* **Records for the task**

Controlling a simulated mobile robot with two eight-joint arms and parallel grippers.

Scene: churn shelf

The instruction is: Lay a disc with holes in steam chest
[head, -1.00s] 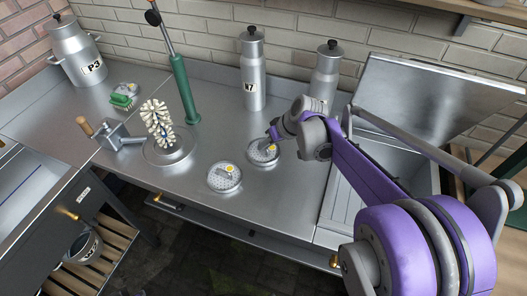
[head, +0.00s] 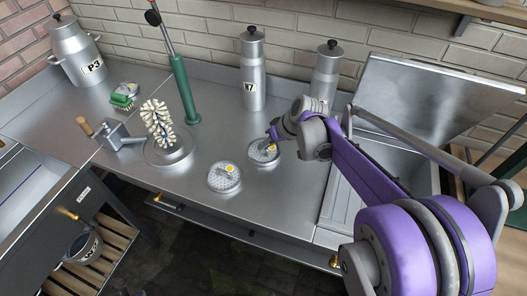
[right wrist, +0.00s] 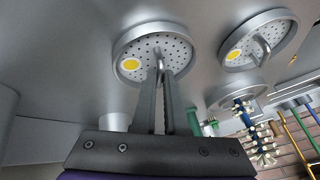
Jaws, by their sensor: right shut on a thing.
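Two round metal discs with holes, each with a yellow dot and a small raised grip, are at the steel worktop. My right gripper (head: 270,140) is shut on the raised grip of the farther disc (head: 258,157). The disc appears flat, at or very near the worktop. In the right wrist view the fingers (right wrist: 163,78) meet the middle of this disc (right wrist: 135,45). The nearer disc (head: 222,182) lies free to its left. The open metal chest (head: 340,200) is at the right, partly hidden by my right arm, with its lid (head: 430,95) raised. My left gripper is not seen.
Metal cans (head: 252,75) stand along the wall, one at the chest's back-left corner (head: 327,70). The worktop's front middle is clear.

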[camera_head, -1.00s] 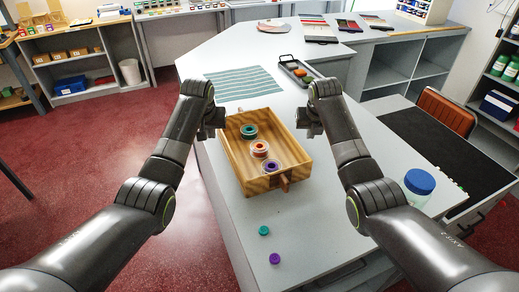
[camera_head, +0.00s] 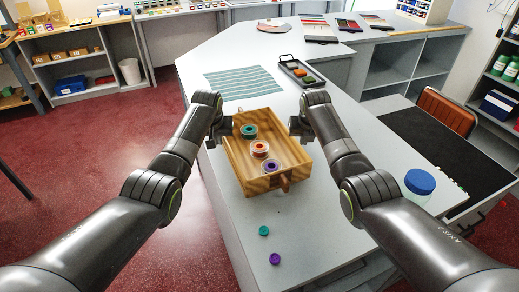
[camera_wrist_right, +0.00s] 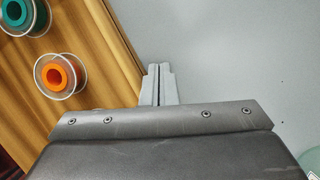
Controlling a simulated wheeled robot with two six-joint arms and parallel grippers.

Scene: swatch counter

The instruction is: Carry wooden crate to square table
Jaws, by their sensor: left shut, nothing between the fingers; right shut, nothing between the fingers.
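The wooden crate (camera_head: 244,180) stands on the grey counter in the head view. Several spools lie in it: a teal one (camera_head: 249,131), a red-orange one (camera_head: 260,149) and a purple one (camera_head: 272,166). My left gripper (camera_head: 224,137) is beside the crate's left wall, near its far end. My right gripper (camera_head: 297,135) is beside the crate's right wall. In the right wrist view its shut, empty fingers (camera_wrist_right: 158,84) are close to the crate's wall (camera_wrist_right: 112,40); I cannot tell whether they touch it. The left fingertips are hard to make out. No square table is clearly identifiable.
A striped mat (camera_head: 245,83) and a black tray (camera_head: 301,72) lie behind the crate on the counter (camera_head: 215,190). A blue-lidded jar (camera_head: 419,184) stands at right. Teal (camera_head: 264,230) and purple (camera_head: 274,258) caps lie in front. Red floor is open at left.

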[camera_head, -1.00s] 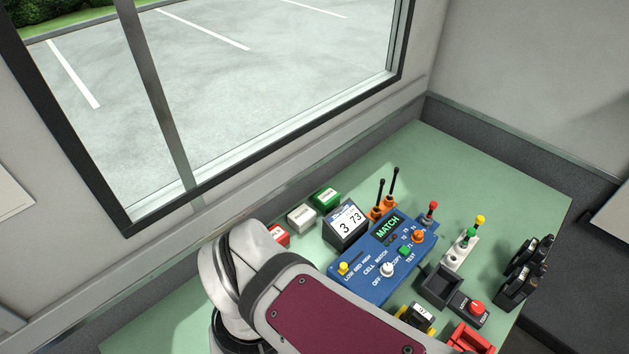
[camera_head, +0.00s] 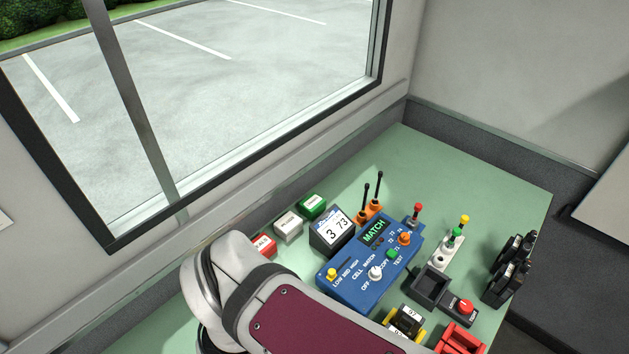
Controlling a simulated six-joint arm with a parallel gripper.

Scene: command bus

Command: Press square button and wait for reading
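The blue tester (camera_head: 345,287) stands on the green table. Its lit display (camera_head: 374,231) reads MATCH in green. A small green button (camera_head: 392,254) that looks square sits near the word TEST. An orange knob (camera_head: 404,239) is above it, and a white knob (camera_head: 376,273) is at its lower left near OFF and COPY. A yellow knob (camera_head: 332,273) sits by LOW MID HIGH. My arm crosses the lower part of the picture, left of and below the tester. My gripper is not visible, so I cannot see whether it touches anything.
A card display (camera_head: 335,229) reading 3 and 73 stands behind the tester. Green (camera_head: 313,206), white (camera_head: 288,225) and red (camera_head: 263,245) boxes line the window side. A black tray (camera_head: 431,285), a red-button box (camera_head: 463,307) and a yellow-black block (camera_head: 407,321) are at the right.

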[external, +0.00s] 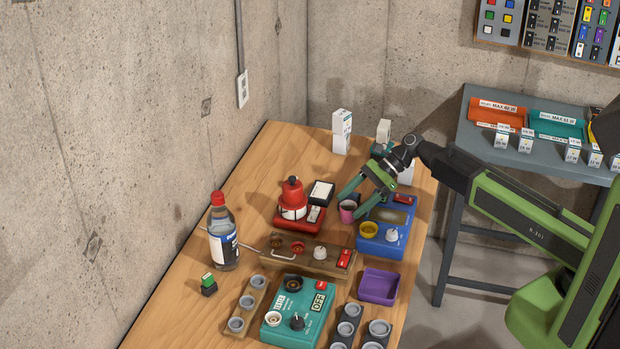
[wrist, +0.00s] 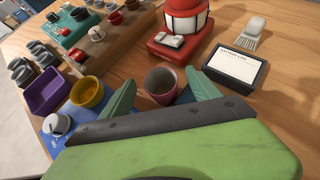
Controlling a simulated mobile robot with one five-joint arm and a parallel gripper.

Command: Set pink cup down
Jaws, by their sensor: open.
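The pink cup (external: 347,211) stands upright on the wooden table, at the left edge of the blue device. It also shows in the wrist view (wrist: 160,83), where its inside looks empty. My green gripper (external: 357,203) reaches down at the cup from above. In the wrist view its two fingers (wrist: 160,92) are spread, one on each side of the cup, with visible gaps. My gripper is open and holds nothing.
A blue device (external: 384,226) carries a yellow cup (external: 369,229) close by. A red lantern-like device (external: 292,201), a black-framed card (external: 321,193) and a purple tray (external: 379,286) surround the cup. A bottle (external: 223,235) stands at the left. Bare wood lies along the table's left side.

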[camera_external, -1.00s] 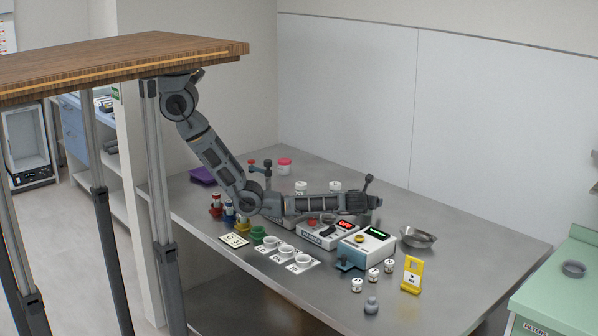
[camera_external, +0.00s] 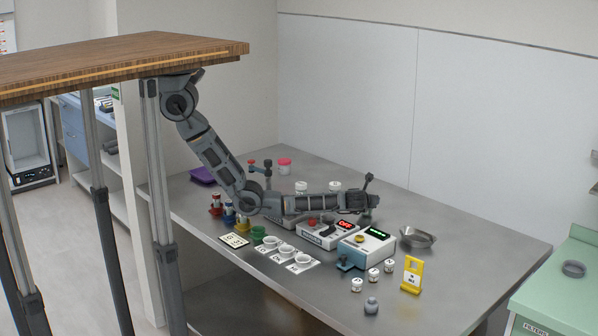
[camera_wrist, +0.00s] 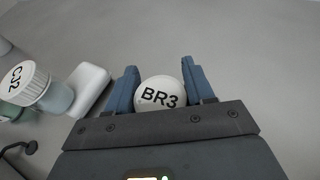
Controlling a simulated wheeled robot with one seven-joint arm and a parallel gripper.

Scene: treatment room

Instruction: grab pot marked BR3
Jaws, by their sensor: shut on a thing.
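The pot marked BR3 (camera_wrist: 160,93) has a round white lid with black letters and shows in the wrist view. It sits between the two blue fingers of my gripper (camera_wrist: 163,82), one at each side of the lid. The gripper is shut on it. In the external view my gripper (camera_external: 368,203) is over the far middle part of the steel bench, behind the devices with lit displays. The pot cannot be made out there. I cannot tell whether its base touches the bench.
A pot marked CJ2 (camera_wrist: 30,80) and a white block (camera_wrist: 90,88) are left of the gripper. On the bench, a device with a green display (camera_external: 368,245), a metal dish (camera_external: 417,237) and a yellow stand (camera_external: 412,275) stand nearby.

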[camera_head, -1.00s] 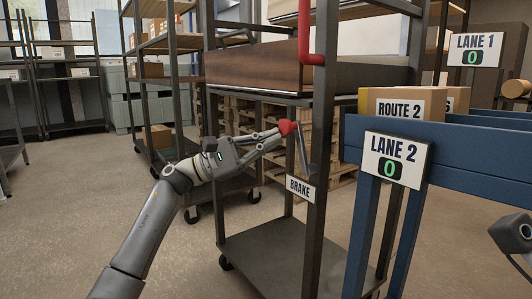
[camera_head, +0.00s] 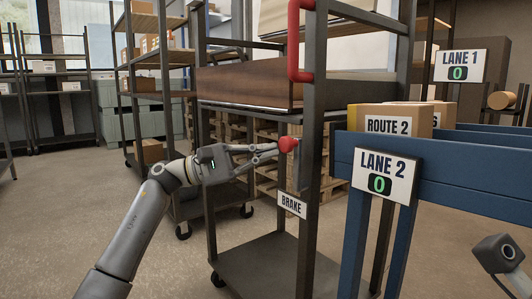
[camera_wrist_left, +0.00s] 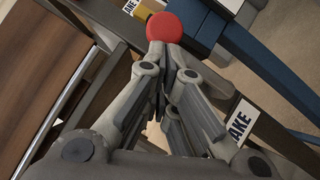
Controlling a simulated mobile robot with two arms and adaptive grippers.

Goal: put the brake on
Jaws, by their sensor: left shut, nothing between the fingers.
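The brake lever has a red ball knob (camera_head: 288,145) and stands by the front post of the grey cart (camera_head: 310,130), above the BRAKE sign (camera_head: 292,205). The lever looks nearly upright; its lower part is hard to make out against the post. My left gripper (camera_head: 276,150) is shut and empty, with its fingertips at the left side of the knob. In the left wrist view the red knob (camera_wrist_left: 164,27) sits just beyond the closed fingertips (camera_wrist_left: 170,50), apparently touching them. The fingers are not around it.
A red handle (camera_head: 293,40) is fixed high on the cart post. A blue lane frame (camera_head: 450,170) with the LANE 2 sign (camera_head: 385,176) stands close on the right, with boxes behind it. Part of my right arm shows at lower right. Floor at left is clear.

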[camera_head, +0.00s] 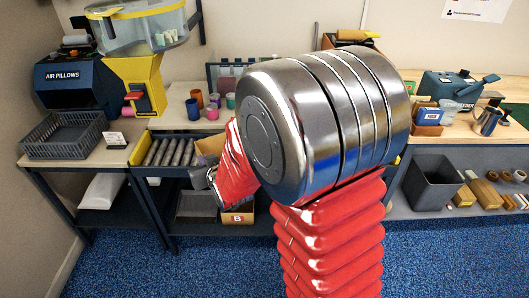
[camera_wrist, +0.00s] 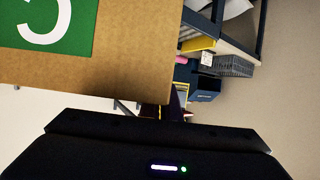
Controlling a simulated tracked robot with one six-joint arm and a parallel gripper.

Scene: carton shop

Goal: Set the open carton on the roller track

* **Objective**
Copy word for word every line from the one with "[camera_external, -1.00s]" through the one with "Instruction: grab pot marked BR3", including both. No pictures belong in the copy.

* **Correct output**
[camera_external, -1.00s] 
[camera_external, +0.00s] 
[camera_wrist, +0.00s] 
Controlling a simulated wheeled robot with one seven-joint arm and a parallel gripper.

Scene: treatment room

Instruction: grab pot marked BR3

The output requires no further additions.